** Begin Task material **
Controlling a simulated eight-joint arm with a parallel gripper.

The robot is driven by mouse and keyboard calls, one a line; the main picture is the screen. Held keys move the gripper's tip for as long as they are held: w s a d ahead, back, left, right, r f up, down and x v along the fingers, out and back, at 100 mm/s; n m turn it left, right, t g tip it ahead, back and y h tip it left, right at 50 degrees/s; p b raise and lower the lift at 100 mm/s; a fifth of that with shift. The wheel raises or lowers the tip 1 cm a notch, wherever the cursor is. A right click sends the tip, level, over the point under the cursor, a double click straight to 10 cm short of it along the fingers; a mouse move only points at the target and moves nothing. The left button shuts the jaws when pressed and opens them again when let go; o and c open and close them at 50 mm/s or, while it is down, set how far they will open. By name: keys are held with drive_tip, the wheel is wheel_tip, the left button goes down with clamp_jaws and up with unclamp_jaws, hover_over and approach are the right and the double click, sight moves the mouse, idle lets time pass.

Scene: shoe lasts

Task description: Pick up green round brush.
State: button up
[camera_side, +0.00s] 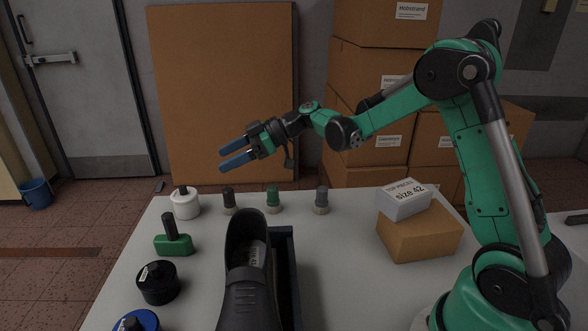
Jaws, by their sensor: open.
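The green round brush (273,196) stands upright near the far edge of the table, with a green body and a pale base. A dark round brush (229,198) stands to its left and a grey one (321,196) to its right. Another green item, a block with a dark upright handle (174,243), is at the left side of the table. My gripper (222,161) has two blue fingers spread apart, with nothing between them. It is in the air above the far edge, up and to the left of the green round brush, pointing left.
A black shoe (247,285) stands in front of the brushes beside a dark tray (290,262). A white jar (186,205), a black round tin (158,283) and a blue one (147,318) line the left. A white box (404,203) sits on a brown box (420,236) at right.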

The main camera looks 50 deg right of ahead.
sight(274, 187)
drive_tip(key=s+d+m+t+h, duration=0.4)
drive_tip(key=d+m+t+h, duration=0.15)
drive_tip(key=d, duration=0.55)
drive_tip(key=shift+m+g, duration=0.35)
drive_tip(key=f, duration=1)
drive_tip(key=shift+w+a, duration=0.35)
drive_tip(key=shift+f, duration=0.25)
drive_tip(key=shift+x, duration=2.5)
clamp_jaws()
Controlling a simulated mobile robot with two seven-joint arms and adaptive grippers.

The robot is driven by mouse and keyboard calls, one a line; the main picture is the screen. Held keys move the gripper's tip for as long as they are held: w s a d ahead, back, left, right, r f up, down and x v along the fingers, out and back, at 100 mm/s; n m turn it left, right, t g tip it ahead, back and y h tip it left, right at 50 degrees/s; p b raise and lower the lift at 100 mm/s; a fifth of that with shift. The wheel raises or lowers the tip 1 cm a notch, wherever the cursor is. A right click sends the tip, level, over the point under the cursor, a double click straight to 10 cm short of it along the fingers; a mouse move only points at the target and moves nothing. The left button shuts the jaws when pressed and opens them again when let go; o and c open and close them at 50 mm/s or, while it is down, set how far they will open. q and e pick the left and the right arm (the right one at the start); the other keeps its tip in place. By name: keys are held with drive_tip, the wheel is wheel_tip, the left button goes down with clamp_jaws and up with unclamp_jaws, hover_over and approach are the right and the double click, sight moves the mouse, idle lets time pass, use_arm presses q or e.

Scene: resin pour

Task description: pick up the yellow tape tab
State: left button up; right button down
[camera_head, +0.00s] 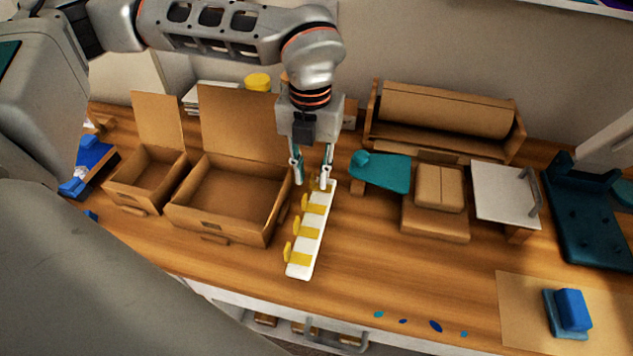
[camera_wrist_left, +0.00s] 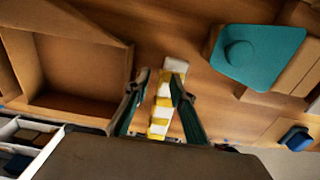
** End Task material **
** Begin Task material **
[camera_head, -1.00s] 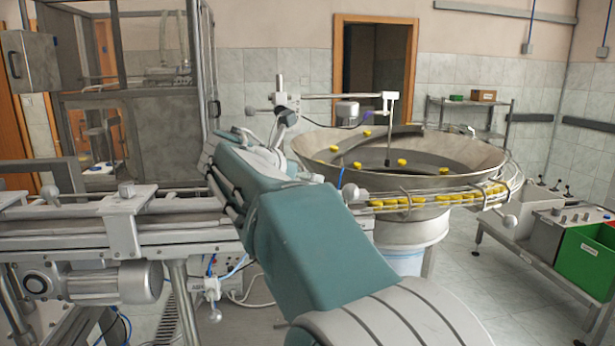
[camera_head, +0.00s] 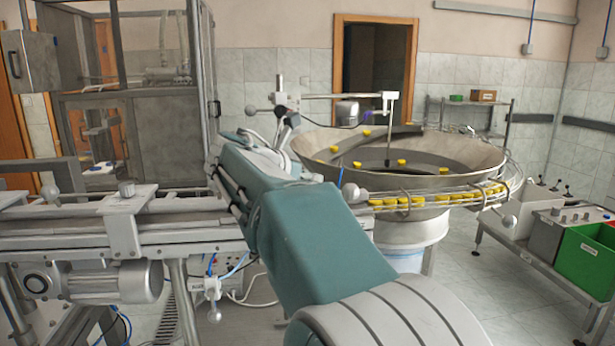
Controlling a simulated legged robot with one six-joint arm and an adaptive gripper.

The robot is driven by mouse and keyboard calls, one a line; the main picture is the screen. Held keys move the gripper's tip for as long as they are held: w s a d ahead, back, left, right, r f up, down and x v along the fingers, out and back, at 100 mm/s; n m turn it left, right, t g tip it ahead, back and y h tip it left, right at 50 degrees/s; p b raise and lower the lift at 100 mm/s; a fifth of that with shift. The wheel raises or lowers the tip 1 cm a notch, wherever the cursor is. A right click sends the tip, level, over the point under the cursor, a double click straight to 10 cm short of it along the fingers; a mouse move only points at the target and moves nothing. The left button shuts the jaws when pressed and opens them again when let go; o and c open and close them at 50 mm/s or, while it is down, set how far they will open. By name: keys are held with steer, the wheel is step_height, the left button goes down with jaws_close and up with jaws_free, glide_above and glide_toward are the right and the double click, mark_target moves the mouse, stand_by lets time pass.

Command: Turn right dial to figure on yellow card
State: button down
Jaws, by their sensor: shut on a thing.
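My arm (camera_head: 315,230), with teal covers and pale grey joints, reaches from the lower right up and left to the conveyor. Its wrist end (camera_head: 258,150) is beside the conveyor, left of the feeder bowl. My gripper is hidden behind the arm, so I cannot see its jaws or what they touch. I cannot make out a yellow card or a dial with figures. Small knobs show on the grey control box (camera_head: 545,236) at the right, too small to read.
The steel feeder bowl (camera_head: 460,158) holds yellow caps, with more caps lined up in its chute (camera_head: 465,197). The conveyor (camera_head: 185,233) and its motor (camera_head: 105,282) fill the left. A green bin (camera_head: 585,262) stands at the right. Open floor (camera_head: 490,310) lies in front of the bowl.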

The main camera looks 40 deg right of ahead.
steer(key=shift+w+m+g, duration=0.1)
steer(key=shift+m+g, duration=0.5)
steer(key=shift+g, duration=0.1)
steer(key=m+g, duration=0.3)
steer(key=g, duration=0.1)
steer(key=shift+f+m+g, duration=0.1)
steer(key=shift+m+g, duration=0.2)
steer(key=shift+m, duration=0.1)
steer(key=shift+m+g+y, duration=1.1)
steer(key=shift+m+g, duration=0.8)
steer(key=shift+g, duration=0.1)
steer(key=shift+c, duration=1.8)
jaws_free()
** End Task material **
What you need to do => The lines to print start at the line containing "Scene: resin pour" and end at the line containing "[camera_wrist_left, +0.00s]"; print them exactly, both ends included, and leave out every picture.

Solution for this problem =>
Scene: resin pour

Task description: pick up the yellow tape tab
State: left button up; right button down
[camera_head, +0.00s] 
[camera_wrist_left, +0.00s] 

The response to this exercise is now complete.